OTTAWA – Canada posted its first trade surplus in five months in February — only the third in more than two years — but the rare feat still leaves the key export sector in the hole so far this year.
Statistics Canada reported Thursday that exports rose by 3.6 per cent and imports by a weaker 2.1 per cent, producing a tiny surplus of $290 million for the month, after a $337-million shortfall in January.
A weaker loonie and higher energy prices contributed to the better-than-expected surplus, as export volumes only rose by 2.2 per cent.
But analysts noted the resurgence in February only went half-way toward recouping a drop in real exports in January that was partially attributable to seasonal plant shutdowns.
“What we can say is, it’s going in the right direction,” said Benjamin Reitzes, a senior economist with the Bank of Montreal, “but we’re not where we want to be yet.”
There were some encouraging signals, however. The critical auto sector posted a 9.7 per cent increase in shipments, aircraft a 13.7 per cent jump and energy gained 4.3 per cent. Energy exports were the third highest on record in February, contributing to a $7.3 billion energy trade surplus.
In total, exports rose to $42.3 billion, while imports grew to $42.1 billion. Shipments to the U.S. increased by 4.4 per cent to $32.4 billion, while exports to the rest of the world were up only 1.1 per cent to $9.9 billion.
Another encouraging sign was that imports of machinery and equipment rose 4.4 per cent and are up 12.3 per cent over the past year, suggesting businesses may be gearing up to increase capacity.
The Bank of Canada has indicated a revival of Canada’s export performance is necessary for a sound and sustainable recovery, because it will create more jobs and also infuse businesses with confidence to invest in new plant and machinery.
For that to happen, the central bank says Canada must be in position to take advantage of the resurgence in U.S. demand as the economy south of the border improves.
A pick-up of shipments to the United States is starting to happen, analysts say, but not quickly enough or as soon as expected. A research paper issued earlier this week by the CIBC argues one of the reasons is that there are fewer companies around to export, noting about 20 per cent of exporting firms in Canada have disappeared.

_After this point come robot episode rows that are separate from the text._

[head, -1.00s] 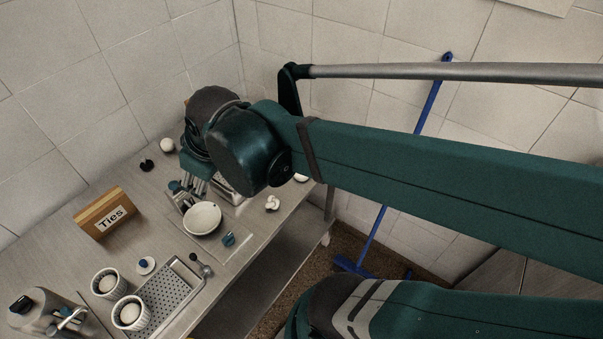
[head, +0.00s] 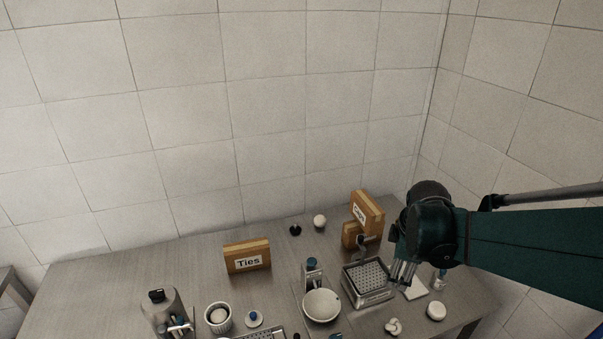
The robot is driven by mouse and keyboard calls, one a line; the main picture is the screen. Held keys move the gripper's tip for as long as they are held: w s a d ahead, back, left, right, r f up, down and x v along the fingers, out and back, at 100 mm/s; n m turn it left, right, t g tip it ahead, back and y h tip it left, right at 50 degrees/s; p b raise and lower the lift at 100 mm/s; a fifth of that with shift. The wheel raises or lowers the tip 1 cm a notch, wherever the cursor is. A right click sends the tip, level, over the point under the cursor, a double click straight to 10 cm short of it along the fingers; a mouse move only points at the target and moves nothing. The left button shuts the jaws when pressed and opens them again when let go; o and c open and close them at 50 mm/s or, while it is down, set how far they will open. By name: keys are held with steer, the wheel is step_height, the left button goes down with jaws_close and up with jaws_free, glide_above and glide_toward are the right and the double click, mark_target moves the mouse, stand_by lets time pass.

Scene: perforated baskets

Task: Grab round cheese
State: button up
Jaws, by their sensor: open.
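A pale, round, flat-topped piece (head: 436,311) that looks like the round cheese lies near the front right edge of the table. A white ball (head: 320,221) sits at the back, and another pale ball (head: 219,315) sits in a ribbed white cup; I cannot tell for sure which is called the cheese. My gripper (head: 402,283) is open, pointing down beside the right side of a perforated metal basket (head: 368,296). It is up and left of the pale round piece and apart from it.
A white bowl (head: 321,306) stands left of the basket. A "Ties" box (head: 247,256) and stacked cardboard boxes (head: 367,212) stand at the back. A white knotted piece (head: 393,326) and a white flat piece (head: 416,288) lie near the gripper. The table's left part is mostly clear.

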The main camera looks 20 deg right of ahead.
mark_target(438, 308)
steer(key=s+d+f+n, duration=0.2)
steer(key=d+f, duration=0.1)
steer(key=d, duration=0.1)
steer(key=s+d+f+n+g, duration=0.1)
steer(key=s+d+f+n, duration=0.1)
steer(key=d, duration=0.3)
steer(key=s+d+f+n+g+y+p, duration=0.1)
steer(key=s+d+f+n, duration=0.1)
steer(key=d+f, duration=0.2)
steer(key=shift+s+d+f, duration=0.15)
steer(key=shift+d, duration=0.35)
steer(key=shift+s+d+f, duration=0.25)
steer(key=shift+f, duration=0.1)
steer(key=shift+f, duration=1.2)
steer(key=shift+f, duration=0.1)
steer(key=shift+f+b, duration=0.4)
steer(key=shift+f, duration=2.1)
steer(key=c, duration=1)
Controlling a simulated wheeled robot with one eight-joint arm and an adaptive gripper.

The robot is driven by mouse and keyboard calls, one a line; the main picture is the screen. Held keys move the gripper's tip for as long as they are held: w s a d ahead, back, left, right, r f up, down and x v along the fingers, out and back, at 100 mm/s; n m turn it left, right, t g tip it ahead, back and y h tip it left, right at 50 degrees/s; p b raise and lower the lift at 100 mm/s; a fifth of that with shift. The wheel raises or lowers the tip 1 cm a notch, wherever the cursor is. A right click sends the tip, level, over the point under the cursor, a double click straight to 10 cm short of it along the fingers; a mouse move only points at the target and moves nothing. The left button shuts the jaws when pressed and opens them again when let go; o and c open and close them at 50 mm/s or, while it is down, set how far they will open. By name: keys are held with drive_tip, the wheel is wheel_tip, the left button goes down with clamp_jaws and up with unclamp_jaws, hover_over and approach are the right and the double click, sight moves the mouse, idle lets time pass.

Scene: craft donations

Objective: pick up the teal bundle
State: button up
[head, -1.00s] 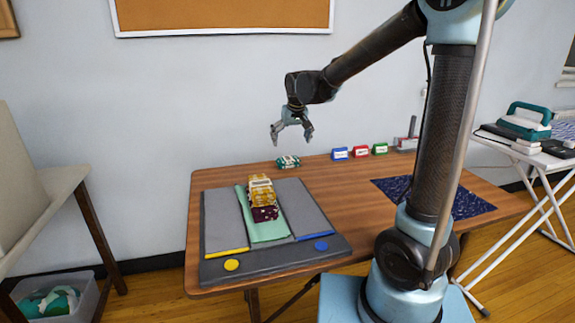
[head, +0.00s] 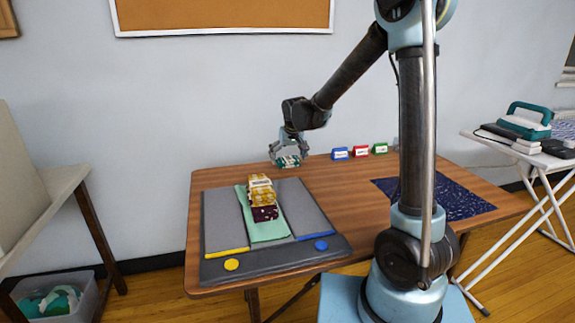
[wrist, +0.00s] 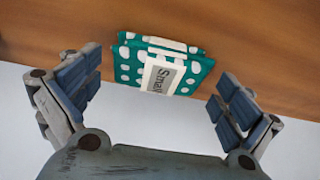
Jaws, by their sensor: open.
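The teal bundle (wrist: 190,72) is folded cloth with white dots and a pale paper band with dark lettering. It lies on the wooden table near its back edge, and also shows in the head view (head: 288,161). My gripper (head: 287,160) is down at the bundle with its fingers on either side of it. In the wrist view my gripper (wrist: 155,95) is open, and the bundle lies ahead between the two fingers, with a gap visible on both sides. Part of the bundle is hidden by the fingers in the head view.
A grey mat (head: 322,222) with a green strip (head: 268,231) holds stacked yellow and purple bundles (head: 262,192) at the table's left. Blue (head: 340,154), red (head: 361,152) and green (head: 380,149) labelled blocks stand right of my gripper. A dark blue cloth (head: 460,200) lies at the right.

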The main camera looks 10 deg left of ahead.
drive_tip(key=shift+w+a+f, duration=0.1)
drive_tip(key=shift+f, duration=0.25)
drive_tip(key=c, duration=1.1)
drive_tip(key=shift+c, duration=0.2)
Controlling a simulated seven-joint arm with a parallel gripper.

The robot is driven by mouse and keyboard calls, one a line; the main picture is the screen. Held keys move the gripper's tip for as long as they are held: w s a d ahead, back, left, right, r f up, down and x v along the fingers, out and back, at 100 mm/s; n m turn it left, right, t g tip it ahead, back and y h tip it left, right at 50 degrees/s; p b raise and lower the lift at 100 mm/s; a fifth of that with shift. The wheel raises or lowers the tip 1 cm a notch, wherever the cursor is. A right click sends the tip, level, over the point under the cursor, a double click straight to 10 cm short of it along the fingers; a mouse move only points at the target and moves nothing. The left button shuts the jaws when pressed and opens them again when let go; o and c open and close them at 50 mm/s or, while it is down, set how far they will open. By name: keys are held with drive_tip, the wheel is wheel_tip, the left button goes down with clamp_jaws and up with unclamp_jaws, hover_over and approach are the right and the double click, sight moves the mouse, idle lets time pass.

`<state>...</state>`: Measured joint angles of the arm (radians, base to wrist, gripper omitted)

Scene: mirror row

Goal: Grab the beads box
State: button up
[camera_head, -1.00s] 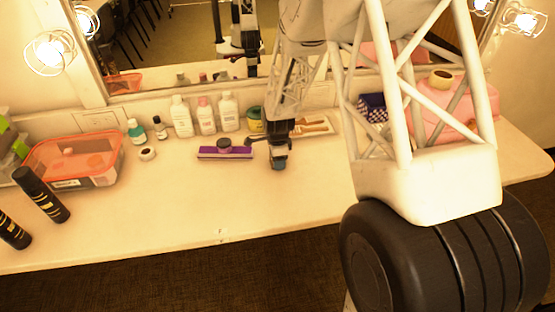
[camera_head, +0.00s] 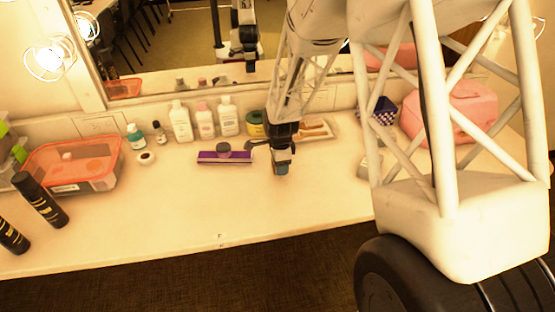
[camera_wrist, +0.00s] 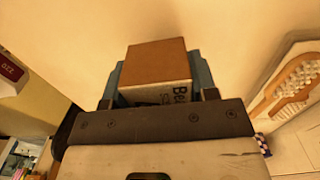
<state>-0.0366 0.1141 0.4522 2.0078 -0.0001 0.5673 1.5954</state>
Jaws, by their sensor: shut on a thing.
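The beads box (camera_wrist: 160,62) has a brown top and a white side with dark lettering that begins "Be". It sits between the blue fingers of my gripper (camera_wrist: 158,82) in the wrist view, and the gripper is shut on it. In the head view my gripper (camera_head: 282,165) points down over the middle of the dressing table (camera_head: 200,215). The box is mostly hidden there by the fingers. I cannot tell how far it is above the table.
A purple box (camera_head: 225,157) lies left of the gripper. A tray with a brush (camera_head: 315,131) is behind right. Several bottles (camera_head: 204,121) stand along the mirror. An orange-lidded container (camera_head: 75,163) is far left, a pink case (camera_head: 455,112) right. The front middle is clear.

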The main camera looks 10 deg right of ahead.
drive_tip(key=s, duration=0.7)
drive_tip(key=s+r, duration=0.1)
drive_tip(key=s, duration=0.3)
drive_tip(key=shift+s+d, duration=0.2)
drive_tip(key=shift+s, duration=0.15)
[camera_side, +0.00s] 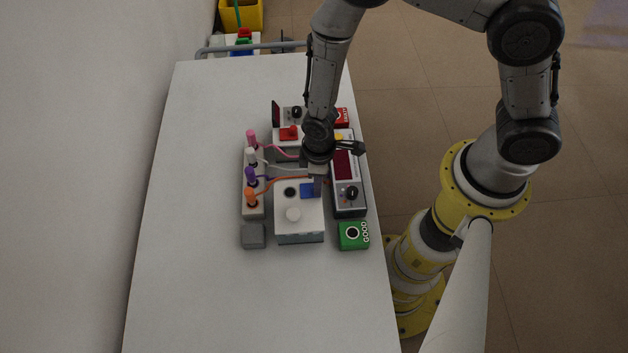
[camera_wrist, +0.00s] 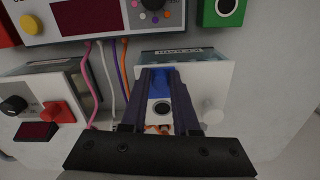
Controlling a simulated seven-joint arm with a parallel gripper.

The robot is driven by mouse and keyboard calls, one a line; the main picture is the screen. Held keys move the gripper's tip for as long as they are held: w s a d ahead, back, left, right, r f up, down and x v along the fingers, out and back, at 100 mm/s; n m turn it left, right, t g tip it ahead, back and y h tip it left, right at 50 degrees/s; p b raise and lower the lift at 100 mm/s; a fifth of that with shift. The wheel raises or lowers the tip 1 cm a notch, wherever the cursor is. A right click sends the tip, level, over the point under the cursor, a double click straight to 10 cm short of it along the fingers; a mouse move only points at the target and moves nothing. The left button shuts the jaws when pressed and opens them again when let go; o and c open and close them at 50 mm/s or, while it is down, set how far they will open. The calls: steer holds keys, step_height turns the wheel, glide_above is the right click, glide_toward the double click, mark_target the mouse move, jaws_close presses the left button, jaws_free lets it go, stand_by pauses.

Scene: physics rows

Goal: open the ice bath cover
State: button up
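A white box (camera_side: 299,228) with a white round knob (camera_side: 293,214), a dark round spot (camera_side: 290,192) and a blue square part (camera_side: 306,190) sits near the middle of the table. I take it for the ice bath, but cannot tell which part is its cover. In the wrist view the white box (camera_wrist: 214,78) shows a glassy far side with an upside-down label, and the white knob (camera_wrist: 213,114) is at its right. My gripper (camera_wrist: 162,72) points down over the box at the blue part (camera_wrist: 161,84). Its fingers stand apart with a gap; contact with the blue part is unclear.
A strip of coloured plugs (camera_side: 253,182) with cables stands left of the box. A device with a red display (camera_side: 349,190) stands to the right. A green button box (camera_side: 353,235) and a grey block (camera_side: 253,235) are nearer. The near table is clear.

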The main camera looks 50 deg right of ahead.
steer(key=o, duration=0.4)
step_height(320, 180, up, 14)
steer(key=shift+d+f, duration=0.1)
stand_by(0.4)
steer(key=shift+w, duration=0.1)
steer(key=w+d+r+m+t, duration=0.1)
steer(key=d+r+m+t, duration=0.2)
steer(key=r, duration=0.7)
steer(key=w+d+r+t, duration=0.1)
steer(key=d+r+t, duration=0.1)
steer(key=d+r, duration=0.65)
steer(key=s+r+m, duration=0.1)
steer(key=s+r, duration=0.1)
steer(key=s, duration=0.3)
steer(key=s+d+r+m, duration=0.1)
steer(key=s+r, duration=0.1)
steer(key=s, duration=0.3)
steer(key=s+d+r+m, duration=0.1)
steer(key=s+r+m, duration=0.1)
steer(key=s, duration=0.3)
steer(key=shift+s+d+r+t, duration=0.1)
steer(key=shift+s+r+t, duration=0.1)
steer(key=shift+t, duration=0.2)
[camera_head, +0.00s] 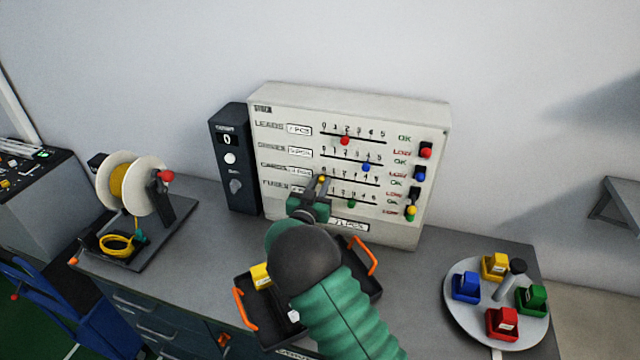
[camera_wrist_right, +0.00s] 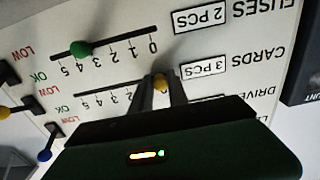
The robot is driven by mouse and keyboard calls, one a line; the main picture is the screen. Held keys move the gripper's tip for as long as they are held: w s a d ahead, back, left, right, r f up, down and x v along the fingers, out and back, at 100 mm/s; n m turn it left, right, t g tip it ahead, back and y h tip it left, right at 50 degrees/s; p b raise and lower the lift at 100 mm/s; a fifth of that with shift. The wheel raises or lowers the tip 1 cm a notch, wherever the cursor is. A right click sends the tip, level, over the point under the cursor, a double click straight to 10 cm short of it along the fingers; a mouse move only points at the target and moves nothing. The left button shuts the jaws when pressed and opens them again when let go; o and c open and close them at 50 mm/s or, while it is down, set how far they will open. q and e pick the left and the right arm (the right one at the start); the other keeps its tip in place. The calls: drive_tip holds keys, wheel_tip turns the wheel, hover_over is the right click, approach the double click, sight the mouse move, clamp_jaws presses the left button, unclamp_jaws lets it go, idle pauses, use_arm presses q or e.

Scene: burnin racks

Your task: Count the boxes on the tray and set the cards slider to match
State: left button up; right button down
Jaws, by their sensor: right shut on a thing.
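The white panel (camera_head: 430,150) has rows of sliders for leads, drives, cards and fuses. The yellow cards slider knob (camera_head: 321,179) is at the 0 end of its scale. My right gripper (camera_head: 318,186) is shut on this knob, which shows between the fingers in the wrist view (camera_wrist_right: 160,82). The cards label beside it there reads 3 PCS. A black tray with orange handles (camera_head: 363,256) lies on the bench below the panel. A yellow box (camera_head: 261,275) shows at its left; my right arm hides much of the tray. My left gripper is out of view.
A round grey turntable (camera_head: 465,316) at right carries yellow, blue, green and red boxes around a central post. A cable spool (camera_head: 130,185) stands at left. A dark box with a knob (camera_head: 233,160) adjoins the panel. Coloured toggles (camera_head: 426,150) line the panel's right side.

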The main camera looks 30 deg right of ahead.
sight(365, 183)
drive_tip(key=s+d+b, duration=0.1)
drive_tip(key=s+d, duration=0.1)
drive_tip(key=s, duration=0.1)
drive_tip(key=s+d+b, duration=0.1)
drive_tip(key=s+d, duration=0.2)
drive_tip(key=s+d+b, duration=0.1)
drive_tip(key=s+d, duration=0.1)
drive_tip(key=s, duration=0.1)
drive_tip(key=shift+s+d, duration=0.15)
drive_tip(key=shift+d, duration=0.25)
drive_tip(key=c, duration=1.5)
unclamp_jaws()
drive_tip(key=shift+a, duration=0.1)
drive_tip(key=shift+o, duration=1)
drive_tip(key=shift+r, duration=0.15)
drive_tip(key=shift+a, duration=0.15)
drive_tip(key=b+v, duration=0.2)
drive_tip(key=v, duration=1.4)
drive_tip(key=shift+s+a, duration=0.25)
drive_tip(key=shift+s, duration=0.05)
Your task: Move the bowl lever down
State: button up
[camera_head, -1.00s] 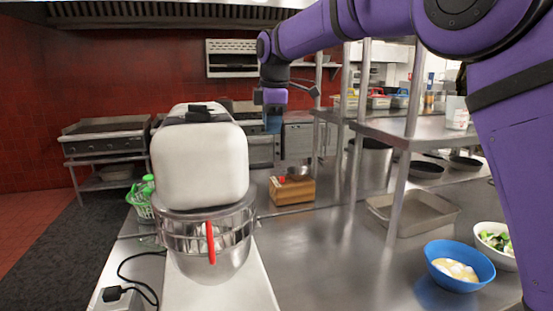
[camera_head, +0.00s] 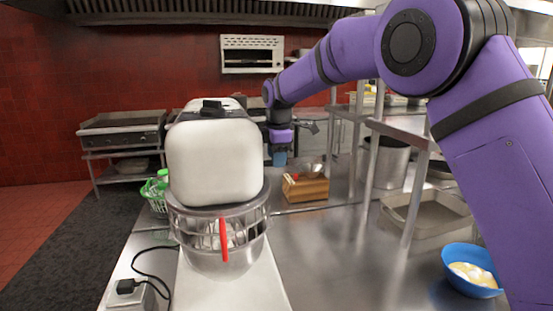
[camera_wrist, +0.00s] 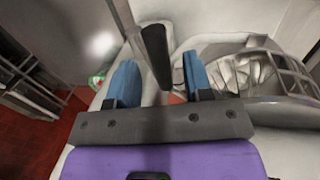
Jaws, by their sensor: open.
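The stand mixer (camera_head: 213,160) has a large white head, and a metal bowl (camera_head: 220,262) sits below a wire guard with a red handle (camera_head: 224,240). My gripper (camera_head: 279,157) is just right of the mixer head in the head view, pointing down. In the wrist view my gripper (camera_wrist: 160,80) is open, with its two blue fingers apart. A black lever handle (camera_wrist: 154,50), which looks like the bowl lever, shows between the fingers; I cannot tell whether it touches them. The lever is hidden in the head view. The bowl guard (camera_wrist: 245,72) shows at the right.
A wooden box (camera_head: 305,188) stands behind on the steel counter (camera_head: 335,245). A blue bowl (camera_head: 470,270) and a metal tray (camera_head: 425,216) are at the right. A green basket (camera_head: 156,193) is left of the mixer. Shelf posts stand right of my gripper.

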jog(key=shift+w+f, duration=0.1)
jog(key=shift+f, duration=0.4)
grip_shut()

Still, the combination of a weaker loonie — which has seen a 10 per cent devaluation over the past year — and a stronger U.S. economy now projected to grow in the three per cent range should translate to more demand for Canadian goods, said TD Bank economist Leslie Preston.
“Short-term disruptions aside, today’s number is further evidence that a strengthening U.S. economy is helping to lift export activity in Canada,” she said in a note to clients. “We expect net exports to make a solid contribution to growth through the remainder of the year.”
For 2013 as a whole, Statistics Canada said exports rose a moderate 1.6 per cent in terms of volumes, which are directly related to gross domestic product growth.